=== PROMPT ===
All lines from the beginning of the listing through the line with "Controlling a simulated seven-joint" are to be copied word for word; the pictures are not.

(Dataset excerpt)
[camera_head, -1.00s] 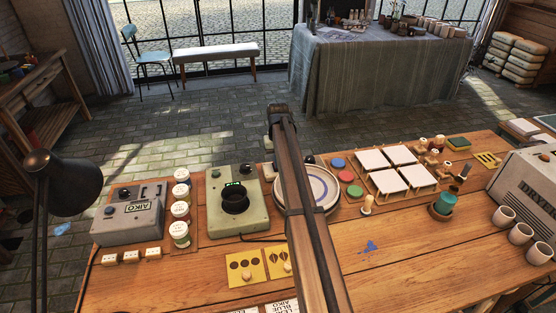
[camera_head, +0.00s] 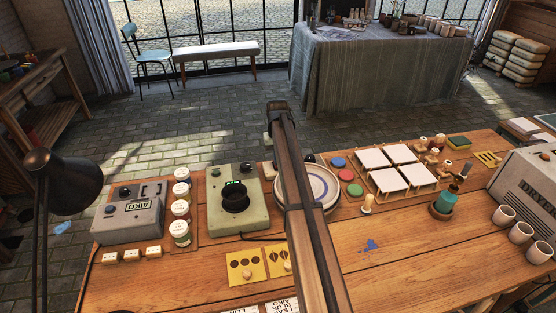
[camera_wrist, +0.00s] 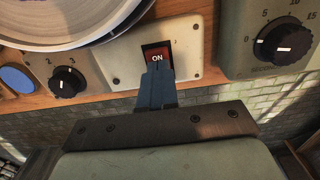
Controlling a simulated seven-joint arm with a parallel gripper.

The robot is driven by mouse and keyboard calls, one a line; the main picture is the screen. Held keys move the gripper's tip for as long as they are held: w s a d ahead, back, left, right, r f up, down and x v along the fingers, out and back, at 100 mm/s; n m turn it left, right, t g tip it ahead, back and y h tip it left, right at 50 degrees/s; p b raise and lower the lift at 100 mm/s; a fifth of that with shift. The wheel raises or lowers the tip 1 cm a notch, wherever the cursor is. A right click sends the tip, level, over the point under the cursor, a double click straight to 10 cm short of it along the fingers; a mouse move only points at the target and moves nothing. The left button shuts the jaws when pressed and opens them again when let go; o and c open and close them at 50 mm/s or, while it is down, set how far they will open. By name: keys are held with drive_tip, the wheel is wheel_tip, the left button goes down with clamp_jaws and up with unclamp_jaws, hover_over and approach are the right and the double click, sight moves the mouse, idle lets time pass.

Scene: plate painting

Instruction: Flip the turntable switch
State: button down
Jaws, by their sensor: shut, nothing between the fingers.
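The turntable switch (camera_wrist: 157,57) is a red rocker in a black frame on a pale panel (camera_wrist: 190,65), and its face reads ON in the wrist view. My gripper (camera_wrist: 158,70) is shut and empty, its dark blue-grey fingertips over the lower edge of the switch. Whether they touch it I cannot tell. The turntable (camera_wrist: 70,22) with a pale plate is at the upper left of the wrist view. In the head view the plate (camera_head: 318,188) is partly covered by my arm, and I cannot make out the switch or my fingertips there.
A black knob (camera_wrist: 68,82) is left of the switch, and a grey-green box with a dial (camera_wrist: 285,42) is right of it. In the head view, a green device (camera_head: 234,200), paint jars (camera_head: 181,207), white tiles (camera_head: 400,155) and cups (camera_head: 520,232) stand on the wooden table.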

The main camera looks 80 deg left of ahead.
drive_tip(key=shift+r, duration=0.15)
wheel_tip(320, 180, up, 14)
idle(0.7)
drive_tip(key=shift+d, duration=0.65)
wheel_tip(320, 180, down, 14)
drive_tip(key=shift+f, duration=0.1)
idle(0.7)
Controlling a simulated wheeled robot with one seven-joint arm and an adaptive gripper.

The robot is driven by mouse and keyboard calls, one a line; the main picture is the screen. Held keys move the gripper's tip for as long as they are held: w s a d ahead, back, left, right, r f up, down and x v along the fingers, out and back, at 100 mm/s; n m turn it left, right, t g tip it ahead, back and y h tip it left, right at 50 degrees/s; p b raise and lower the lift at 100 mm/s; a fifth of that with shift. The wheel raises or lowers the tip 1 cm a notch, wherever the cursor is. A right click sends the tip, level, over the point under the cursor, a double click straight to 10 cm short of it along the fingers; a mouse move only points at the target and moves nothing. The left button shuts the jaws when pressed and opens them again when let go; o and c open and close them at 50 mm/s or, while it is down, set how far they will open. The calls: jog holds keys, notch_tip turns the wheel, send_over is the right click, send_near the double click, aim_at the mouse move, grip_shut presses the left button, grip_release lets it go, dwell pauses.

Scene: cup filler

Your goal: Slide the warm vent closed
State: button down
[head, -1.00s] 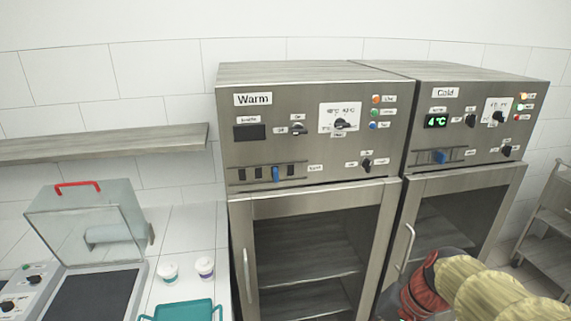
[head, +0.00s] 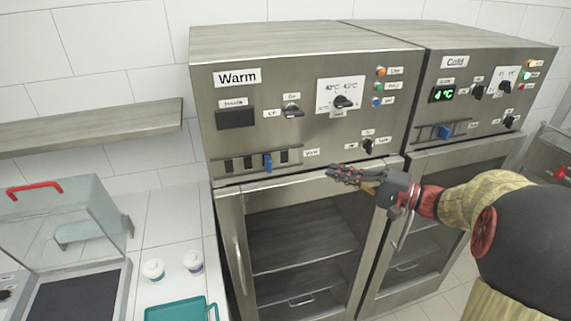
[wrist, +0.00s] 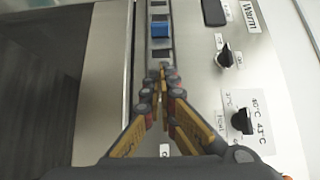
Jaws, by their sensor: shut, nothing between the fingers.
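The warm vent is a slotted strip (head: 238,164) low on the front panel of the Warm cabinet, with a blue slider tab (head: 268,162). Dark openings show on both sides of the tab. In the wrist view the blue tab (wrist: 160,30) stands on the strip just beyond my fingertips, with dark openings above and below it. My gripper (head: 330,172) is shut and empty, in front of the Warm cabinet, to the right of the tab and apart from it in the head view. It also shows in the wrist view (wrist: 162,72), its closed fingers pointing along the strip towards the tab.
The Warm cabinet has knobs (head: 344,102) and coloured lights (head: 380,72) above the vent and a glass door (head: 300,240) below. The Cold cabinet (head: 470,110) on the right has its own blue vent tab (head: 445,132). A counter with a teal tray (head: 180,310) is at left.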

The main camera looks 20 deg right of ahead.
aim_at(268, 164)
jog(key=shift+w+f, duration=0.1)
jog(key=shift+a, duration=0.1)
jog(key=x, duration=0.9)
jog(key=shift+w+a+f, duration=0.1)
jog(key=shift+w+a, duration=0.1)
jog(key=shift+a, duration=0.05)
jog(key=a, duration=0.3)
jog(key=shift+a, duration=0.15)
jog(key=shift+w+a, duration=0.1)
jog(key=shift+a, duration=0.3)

=== TASK ANSWER ===
[camera_head, -1.00s] 
[camera_head, +0.00s] 
[camera_wrist, +0.00s] 
Controlling a simulated seven-joint arm with a parallel gripper.

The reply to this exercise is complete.